| Exercise directions |
Please set down exactly the lines of the listing below from the line containing "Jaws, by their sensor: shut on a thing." through the line containing "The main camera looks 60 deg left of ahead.", both lines included, leaving out all other lines.

┏━━

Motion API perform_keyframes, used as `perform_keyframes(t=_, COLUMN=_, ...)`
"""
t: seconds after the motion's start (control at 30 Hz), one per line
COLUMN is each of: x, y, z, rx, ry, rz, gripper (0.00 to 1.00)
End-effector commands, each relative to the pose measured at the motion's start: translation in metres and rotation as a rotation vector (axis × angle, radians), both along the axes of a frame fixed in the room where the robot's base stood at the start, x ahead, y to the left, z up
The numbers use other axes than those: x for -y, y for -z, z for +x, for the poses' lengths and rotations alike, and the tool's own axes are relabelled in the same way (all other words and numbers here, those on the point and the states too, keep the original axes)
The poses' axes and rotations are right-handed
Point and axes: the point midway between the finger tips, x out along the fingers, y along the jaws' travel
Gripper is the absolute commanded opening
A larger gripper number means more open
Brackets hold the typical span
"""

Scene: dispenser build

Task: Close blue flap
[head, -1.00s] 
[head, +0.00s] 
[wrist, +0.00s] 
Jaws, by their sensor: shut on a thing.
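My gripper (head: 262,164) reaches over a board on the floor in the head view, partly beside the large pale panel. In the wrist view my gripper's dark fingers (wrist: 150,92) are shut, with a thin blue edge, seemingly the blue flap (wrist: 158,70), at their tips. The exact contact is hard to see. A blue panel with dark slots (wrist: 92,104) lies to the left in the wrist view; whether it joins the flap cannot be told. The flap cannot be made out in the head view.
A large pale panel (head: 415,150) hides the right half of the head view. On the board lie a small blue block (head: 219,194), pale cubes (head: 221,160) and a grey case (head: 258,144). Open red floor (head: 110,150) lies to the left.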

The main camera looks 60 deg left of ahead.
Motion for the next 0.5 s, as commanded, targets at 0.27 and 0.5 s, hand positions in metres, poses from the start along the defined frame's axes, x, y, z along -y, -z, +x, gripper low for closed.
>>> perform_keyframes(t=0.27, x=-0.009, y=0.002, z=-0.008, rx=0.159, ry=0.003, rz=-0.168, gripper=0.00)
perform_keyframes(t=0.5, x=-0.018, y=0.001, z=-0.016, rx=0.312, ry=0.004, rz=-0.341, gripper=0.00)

┗━━

| Result of this exercise |
Jaws, by their sensor: shut on a thing.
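My gripper (head: 262,164) reaches over a board on the floor in the head view, partly beside the large pale panel. In the wrist view my gripper's dark fingers (wrist: 150,92) are shut, with a thin blue edge, seemingly the blue flap (wrist: 158,70), at their tips. The exact contact is hard to see. A blue panel with dark slots (wrist: 92,104) lies to the left in the wrist view; whether it joins the flap cannot be told. The flap cannot be made out in the head view.
A large pale panel (head: 415,150) hides the right half of the head view. On the board lie a small blue block (head: 219,194), pale cubes (head: 221,160) and a grey case (head: 258,144). Open red floor (head: 110,150) lies to the left.

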The main camera looks 60 deg left of ahead.

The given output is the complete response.